All of lore.kernel.org
 help / color / mirror / Atom feed
From: Jakub Kicinski <kuba@kernel.org>
To: javen_xu@realsil.com.cn
Cc: Jakub Kicinski <kuba@kernel.org>,
	hkallweit1@gmail.com, nic_swsd@realtek.com,
	andrew+netdev@lunn.ch, davem@davemloft.net, edumazet@google.com,
	pabeni@redhat.com, maxime.chevallier@bootlin.com,
	horms@kernel.org, netdev@vger.kernel.org,
	linux-kernel@vger.kernel.org
Subject: Re: [PATCH net-next v2 4/6] r8169: add support for RTL8116af
Date: Sat, 13 Jun 2026 15:06:26 -0700	[thread overview]
Message-ID: <20260613220626.220220-1-kuba@kernel.org> (raw)
In-Reply-To: <20260611094345.880-5-javen_xu@realsil.com.cn>

This is an AI-generated review of your patch. The human sending this
email has considered the AI review valid, or at least plausible.
---
r8169: add support for RTL8116af

This change adds support for RTL8116af, a SerDes/SFP variant of the
RTL_GIGA_MAC_VER_52 family that has no internal PHY. It introduces a
phylink_pcs implementation that reads link state directly from the
SerDes registers via OCP and skips r8169_mdio_register() so that no
phy_device is bound, with NULL guards added in several callers.

A few questions about the change below.

[Low]
The commit message says:

  Phylink uses pcs to get the link status and speed from its serdes
  reg, instead of standard phy reg.

Looking at rtl8169_pcs_get_state(), only link / an_complete / lpa
appear to come from the SerDes registers. The speed and duplex are
hardcoded:

    if (state->link) {
        state->speed = SPEED_1000;
        state->duplex = DUPLEX_FULL;
    }

Is that mismatch with the commit message intentional, given that for
1000BASE-X 1000FD is the only valid mode anyway?

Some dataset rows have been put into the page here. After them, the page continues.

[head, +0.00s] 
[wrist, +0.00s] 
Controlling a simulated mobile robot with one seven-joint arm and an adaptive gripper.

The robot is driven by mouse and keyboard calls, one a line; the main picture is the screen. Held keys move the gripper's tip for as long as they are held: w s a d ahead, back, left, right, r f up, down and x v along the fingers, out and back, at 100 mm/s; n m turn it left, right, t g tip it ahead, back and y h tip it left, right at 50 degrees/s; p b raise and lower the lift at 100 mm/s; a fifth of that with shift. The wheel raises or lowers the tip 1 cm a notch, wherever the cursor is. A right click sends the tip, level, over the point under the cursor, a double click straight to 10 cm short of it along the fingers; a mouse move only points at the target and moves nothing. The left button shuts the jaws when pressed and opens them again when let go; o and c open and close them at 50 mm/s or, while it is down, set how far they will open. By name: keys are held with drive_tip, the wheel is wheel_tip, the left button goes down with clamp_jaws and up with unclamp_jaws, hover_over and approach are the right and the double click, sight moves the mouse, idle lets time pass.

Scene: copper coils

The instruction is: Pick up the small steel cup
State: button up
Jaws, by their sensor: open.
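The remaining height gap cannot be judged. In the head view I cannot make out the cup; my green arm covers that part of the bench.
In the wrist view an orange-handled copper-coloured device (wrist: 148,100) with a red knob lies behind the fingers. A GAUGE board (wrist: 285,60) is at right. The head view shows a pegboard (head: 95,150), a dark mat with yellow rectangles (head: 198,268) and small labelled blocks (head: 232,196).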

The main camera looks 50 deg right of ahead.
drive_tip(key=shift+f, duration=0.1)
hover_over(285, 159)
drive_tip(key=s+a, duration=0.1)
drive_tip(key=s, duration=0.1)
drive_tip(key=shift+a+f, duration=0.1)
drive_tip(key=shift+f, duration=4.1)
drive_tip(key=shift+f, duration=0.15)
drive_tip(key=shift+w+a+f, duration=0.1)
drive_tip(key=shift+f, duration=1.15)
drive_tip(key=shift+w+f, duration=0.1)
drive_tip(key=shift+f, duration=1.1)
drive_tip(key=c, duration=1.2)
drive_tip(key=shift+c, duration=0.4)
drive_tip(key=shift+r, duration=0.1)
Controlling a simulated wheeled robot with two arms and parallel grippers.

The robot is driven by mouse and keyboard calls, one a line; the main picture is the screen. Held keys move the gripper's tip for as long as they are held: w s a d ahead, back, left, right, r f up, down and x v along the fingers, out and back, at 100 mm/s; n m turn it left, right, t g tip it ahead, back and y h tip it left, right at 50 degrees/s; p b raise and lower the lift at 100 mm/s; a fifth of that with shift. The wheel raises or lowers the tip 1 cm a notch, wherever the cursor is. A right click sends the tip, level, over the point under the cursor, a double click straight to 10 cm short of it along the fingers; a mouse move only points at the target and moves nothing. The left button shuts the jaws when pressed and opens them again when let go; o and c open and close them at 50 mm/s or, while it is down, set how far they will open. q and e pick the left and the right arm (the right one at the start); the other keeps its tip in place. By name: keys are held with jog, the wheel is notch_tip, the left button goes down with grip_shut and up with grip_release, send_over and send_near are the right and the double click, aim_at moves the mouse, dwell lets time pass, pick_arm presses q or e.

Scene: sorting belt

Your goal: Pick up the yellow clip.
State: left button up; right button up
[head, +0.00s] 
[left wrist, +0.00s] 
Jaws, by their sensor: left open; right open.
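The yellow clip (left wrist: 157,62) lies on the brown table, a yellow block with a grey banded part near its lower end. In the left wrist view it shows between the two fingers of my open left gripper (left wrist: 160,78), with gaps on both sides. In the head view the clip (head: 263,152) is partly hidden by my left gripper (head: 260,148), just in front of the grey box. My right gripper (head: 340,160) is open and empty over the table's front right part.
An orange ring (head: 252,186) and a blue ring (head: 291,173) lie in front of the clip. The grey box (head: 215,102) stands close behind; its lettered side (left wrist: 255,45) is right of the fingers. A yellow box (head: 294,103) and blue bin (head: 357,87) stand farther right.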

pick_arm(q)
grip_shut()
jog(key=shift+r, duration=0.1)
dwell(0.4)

> diff --git a/drivers/net/ethernet/realtek/r8169_main.c b/drivers/net/ethernet/realtek/r8169_main.c
> index 615bd4107359..a73c0215b240 100644
> --- a/drivers/net/ethernet/realtek/r8169_main.c
> +++ b/drivers/net/ethernet/realtek/r8169_main.c

[ ... ]

> @@ -3703,12 +3748,14 @@ static void rtl_hw_start_8117(struct rtl8169_private *tp)
>  
>  	rtl_pcie_state_l2l3_disable(tp);
>  
> -	rg_saw_cnt = phy_read_paged(tp->phydev, 0x0c42, 0x13) & 0x3fff;
> -	if (rg_saw_cnt > 0) {
> -		u16 sw_cnt_1ms_ini;
> +	if (tp->phydev) {
> +		rg_saw_cnt = phy_read_paged(tp->phydev, 0x0c42, 0x13) & 0x3fff;
> +		if (rg_saw_cnt > 0) {
> +			u16 sw_cnt_1ms_ini;
>  
> -		sw_cnt_1ms_ini = (16000000 / rg_saw_cnt) & 0x0fff;
> -		r8168_mac_ocp_modify(tp, 0xd412, 0x0fff, sw_cnt_1ms_ini);
> +			sw_cnt_1ms_ini = (16000000 / rg_saw_cnt) & 0x0fff;
> +			r8168_mac_ocp_modify(tp, 0xd412, 0x0fff, sw_cnt_1ms_ini);
> +		}
>  	}

[Medium]
rtl_hw_start_8117() is shared between RTL8117 and the new RTL8116af
since both are RTL_GIGA_MAC_VER_52. With this change the calibration
of MAC register 0xd412 from PHY register 0x0c42:0x13 is silently
skipped for 8116af, leaving 0xd412 at its reset value rather than a
calibrated 1ms count.

Does 8116af actually not need 0xd412 configured, or does it need an
alternative calibration source? The commit log does not mention either
case.

[ ... ]

> @@ -5647,6 +5696,10 @@ static void rtl_mac_link_up(struct phylink_config *config, struct phy_device *ph
>  static struct phylink_pcs *rtl_mac_select_pcs(struct phylink_config *config,
>  					      phy_interface_t interface)
>  {
> +	struct rtl8169_private *tp = container_of(config, struct rtl8169_private, phylink_config);
> +
> +	if (interface == PHY_INTERFACE_MODE_1000BASEX || interface == PHY_INTERFACE_MODE_SGMII)
> +		return &tp->pcs;
>  	return NULL;
>  }
>  
> @@ -5655,6 +5708,55 @@ static void rtl_mac_config(struct phylink_config *config, unsigned int mode,
>  {
>  }
>  
> +static u16 rtl8169_sds_read(struct rtl8169_private *tp, u16 sds_reg)
> +{
> +	r8168_mac_ocp_write(tp, OCP_SDS_ADDR_REG, sds_reg);
> +	r8168_mac_ocp_write(tp, OCP_SDS_CMD_REG, SDS_CMD_READ);
> +	return r8168_mac_ocp_read(tp, OCP_SDS_DATA_REG);
> +}

[Medium]
The three-step SDS sequence (write addr, write cmd, read data) is
implemented with three separate r8168_mac_ocp_*() calls, each of which
takes and releases tp->mac_ocp_lock independently.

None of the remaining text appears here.